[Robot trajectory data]
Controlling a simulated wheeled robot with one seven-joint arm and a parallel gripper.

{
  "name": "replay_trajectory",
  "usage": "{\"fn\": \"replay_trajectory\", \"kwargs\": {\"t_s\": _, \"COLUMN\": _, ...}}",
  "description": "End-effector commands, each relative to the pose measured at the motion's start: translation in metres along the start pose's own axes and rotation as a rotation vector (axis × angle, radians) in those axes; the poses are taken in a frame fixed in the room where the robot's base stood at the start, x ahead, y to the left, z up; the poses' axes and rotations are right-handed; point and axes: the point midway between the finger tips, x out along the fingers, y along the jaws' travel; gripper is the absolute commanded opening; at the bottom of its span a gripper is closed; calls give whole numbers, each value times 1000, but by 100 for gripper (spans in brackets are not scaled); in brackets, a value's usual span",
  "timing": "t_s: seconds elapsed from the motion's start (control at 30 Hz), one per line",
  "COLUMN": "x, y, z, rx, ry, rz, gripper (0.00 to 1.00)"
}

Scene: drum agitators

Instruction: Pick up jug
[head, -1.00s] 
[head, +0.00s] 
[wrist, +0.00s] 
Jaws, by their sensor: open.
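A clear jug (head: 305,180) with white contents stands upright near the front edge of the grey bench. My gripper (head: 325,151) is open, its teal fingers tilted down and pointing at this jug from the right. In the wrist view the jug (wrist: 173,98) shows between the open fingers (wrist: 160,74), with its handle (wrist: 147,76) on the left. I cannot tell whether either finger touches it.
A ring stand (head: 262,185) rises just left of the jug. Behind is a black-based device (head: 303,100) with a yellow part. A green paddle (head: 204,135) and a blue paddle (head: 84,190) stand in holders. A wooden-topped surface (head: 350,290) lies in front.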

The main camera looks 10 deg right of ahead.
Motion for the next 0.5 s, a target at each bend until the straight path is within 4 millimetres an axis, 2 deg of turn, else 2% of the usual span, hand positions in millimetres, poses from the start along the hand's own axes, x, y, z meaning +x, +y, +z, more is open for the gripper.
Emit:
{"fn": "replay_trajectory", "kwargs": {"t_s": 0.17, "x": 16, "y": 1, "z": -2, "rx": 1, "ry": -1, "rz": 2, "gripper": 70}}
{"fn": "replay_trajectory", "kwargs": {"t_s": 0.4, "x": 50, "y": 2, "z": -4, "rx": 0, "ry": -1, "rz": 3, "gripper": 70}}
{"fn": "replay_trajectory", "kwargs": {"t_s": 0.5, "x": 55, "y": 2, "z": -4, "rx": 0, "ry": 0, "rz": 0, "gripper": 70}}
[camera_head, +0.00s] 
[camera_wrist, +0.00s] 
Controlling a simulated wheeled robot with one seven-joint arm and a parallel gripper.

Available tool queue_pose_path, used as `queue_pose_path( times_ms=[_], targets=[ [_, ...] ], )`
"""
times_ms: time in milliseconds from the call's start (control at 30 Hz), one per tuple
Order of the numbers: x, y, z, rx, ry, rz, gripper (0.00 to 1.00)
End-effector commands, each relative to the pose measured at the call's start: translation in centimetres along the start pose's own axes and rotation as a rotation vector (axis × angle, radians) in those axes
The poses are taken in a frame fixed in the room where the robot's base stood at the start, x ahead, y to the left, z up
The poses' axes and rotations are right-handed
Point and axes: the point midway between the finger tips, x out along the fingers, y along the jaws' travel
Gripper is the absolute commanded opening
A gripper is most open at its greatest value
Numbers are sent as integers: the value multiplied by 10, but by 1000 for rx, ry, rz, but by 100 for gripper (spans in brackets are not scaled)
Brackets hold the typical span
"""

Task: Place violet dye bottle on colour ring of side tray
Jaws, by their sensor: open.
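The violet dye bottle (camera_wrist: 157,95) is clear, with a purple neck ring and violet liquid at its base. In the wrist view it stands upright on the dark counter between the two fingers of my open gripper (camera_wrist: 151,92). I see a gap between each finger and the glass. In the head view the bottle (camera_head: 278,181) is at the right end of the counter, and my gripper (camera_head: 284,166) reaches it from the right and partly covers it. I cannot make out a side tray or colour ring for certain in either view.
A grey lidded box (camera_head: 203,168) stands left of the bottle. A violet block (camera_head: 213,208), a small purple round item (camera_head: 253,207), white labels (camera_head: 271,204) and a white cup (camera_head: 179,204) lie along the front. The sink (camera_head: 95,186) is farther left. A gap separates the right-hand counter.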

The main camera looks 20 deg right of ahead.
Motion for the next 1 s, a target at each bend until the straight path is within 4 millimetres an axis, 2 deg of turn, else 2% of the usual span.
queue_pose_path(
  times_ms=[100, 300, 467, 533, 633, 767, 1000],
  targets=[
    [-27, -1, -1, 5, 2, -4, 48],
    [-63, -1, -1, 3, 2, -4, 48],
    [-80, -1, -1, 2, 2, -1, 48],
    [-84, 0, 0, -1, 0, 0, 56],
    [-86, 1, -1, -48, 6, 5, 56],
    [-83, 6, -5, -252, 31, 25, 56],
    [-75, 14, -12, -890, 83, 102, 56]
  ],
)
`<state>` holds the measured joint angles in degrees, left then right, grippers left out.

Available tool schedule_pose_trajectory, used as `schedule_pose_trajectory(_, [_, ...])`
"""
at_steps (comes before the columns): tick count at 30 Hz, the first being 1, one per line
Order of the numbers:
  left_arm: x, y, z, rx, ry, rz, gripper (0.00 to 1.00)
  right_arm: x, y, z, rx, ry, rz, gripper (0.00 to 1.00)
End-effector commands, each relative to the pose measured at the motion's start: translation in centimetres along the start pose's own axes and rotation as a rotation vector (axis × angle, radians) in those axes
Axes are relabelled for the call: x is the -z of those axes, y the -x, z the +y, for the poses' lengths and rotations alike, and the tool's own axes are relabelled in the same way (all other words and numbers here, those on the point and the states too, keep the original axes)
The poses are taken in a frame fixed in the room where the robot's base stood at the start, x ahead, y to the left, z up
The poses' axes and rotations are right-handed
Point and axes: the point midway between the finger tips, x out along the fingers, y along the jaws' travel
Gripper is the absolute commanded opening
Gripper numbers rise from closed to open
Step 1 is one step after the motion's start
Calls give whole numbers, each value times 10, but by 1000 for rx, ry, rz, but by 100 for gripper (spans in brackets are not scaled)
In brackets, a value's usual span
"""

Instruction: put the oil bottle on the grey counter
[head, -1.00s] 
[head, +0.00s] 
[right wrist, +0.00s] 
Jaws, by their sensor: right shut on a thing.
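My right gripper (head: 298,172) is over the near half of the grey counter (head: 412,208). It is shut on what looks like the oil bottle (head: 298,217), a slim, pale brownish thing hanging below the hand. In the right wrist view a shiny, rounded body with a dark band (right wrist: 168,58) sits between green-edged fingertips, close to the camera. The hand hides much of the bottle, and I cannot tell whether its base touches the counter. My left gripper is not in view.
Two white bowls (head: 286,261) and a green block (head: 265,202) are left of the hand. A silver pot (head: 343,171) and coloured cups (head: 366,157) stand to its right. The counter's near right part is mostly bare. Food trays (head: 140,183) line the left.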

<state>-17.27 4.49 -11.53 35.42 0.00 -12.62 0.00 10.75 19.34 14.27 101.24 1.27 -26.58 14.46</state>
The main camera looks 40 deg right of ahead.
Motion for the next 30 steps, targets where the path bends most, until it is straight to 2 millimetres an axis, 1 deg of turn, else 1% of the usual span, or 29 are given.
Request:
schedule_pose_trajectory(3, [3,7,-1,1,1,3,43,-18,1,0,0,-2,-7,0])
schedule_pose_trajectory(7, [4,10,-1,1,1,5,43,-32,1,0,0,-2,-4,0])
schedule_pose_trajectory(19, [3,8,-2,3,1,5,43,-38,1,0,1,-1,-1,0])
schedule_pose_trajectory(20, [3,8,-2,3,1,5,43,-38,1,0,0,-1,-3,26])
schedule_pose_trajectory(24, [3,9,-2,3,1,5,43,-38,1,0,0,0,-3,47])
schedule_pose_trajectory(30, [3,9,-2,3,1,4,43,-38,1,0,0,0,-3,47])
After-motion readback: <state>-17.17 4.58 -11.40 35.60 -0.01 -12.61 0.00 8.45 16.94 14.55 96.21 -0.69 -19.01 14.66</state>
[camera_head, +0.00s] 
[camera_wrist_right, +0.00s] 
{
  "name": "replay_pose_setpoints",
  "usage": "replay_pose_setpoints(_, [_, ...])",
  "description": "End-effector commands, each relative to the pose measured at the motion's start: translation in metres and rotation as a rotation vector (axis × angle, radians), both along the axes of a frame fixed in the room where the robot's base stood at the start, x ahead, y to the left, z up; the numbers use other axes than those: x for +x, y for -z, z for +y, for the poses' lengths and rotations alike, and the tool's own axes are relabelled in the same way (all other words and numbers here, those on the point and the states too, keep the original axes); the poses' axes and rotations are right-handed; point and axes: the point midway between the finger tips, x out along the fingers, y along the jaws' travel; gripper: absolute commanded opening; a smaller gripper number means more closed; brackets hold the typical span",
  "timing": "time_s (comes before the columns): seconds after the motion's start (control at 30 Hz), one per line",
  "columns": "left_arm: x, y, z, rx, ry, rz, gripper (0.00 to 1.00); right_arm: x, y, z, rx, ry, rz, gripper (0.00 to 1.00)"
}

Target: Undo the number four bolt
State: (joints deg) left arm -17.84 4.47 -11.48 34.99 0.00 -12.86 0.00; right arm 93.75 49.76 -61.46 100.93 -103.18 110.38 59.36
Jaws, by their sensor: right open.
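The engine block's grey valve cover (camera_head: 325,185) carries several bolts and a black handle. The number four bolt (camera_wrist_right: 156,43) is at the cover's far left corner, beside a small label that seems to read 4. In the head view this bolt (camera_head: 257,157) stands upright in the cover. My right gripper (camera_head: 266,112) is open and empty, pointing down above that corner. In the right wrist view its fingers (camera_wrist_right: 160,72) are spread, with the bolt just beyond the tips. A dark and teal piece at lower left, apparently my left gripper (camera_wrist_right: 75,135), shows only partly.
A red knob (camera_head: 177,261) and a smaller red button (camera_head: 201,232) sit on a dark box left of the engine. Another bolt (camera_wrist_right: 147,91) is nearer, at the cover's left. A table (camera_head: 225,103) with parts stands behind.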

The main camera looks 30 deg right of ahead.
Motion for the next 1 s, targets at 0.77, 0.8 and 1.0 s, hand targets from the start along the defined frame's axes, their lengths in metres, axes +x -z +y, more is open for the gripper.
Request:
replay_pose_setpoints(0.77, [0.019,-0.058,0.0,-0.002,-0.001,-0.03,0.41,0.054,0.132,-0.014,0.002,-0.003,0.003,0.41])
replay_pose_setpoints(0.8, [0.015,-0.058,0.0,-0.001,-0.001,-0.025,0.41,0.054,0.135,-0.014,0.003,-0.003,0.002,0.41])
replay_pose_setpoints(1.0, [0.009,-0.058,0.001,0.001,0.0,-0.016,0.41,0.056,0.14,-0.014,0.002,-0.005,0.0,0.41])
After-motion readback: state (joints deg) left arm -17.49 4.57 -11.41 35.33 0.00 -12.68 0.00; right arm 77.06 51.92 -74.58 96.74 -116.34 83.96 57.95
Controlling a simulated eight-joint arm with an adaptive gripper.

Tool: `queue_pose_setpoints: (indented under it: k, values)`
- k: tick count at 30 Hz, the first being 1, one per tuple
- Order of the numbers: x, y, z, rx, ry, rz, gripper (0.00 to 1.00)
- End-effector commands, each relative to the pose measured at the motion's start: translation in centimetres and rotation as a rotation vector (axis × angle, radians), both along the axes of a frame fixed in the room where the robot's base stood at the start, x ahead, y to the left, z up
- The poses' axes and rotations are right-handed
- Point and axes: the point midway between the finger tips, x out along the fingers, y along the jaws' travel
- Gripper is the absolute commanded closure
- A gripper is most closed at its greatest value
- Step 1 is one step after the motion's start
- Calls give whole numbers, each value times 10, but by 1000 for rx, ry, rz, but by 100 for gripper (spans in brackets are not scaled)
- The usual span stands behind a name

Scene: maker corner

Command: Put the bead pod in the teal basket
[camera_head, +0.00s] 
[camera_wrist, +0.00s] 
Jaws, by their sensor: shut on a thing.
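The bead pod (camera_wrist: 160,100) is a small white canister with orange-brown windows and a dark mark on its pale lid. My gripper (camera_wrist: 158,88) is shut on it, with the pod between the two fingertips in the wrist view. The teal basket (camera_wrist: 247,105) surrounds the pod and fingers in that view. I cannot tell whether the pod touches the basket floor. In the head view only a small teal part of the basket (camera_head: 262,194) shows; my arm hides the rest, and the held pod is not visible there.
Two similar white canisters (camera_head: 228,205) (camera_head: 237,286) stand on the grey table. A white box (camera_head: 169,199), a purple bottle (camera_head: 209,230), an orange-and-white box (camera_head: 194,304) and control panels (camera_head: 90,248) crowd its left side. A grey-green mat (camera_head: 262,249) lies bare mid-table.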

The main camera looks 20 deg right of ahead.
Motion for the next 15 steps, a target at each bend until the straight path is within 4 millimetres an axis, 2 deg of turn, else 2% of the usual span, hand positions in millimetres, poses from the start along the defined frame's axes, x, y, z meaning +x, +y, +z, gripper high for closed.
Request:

**Stated task**.
Output exactly the leading lines of the data, up to and including the line marked by "Motion for the next 0.5".

**Task solution**.
Controlling a simulated wheeled robot with one seven-joint arm and a parallel gripper.

{
  "name": "replay_trajectory",
  "usage": "{\"fn\": \"replay_trajectory\", \"kwargs\": {\"t_s\": _, \"COLUMN\": _, ...}}",
  "description": "End-effector commands, each relative to the pose measured at the motion's start: translation in metres along the start pose's own axes and rotation as a rotation vector (axis × angle, radians) in those axes; the poses are taken in a frame fixed in the room where the robot's base stood at the start, x ahead, y to the left, z up; the poses' axes and rotations are right-handed; point and axes: the point midway between the finger tips, x out along the fingers, y along the jaws' travel; gripper is the absolute commanded opening; at the bottom of its span a gripper is closed; calls give whole numbers, each value times 1000, but by 100 for gripper (spans in brackets are not scaled); in brackets, a value's usual span",
  "timing": "t_s: seconds elapsed from the motion's start (control at 30 Hz), one per line",
  "COLUMN": "x, y, z, rx, ry, rz, gripper (0.00 to 1.00)"
}

Scene: drum agitators

Instruction: Pick up jug
[head, -1.00s] 
[head, +0.00s] 
[wrist, +0.00s] 
Jaws, by their sensor: open.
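A clear jug (head: 305,180) with white contents stands upright near the front edge of the grey bench. My gripper (head: 325,151) is open, its teal fingers tilted down and pointing at this jug from the right. In the wrist view the jug (wrist: 173,98) shows between the open fingers (wrist: 160,74), with its handle (wrist: 147,76) on the left. I cannot tell whether either finger touches it.
A ring stand (head: 262,185) rises just left of the jug. Behind is a black-based device (head: 303,100) with a yellow part. A green paddle (head: 204,135) and a blue paddle (head: 84,190) stand in holders. A wooden-topped surface (head: 350,290) lies in front.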

The main camera looks 10 deg right of ahead.
Motion for the next 0.5 s, a target at each bend until the straight path is within 4 millimetres an axis, 2 deg of turn, else 2% of the usual span, hand positions in millimetres, poses from the start along the hand's own axes, x, y, z meaning +x, +y, +z, more is open for the gripper.

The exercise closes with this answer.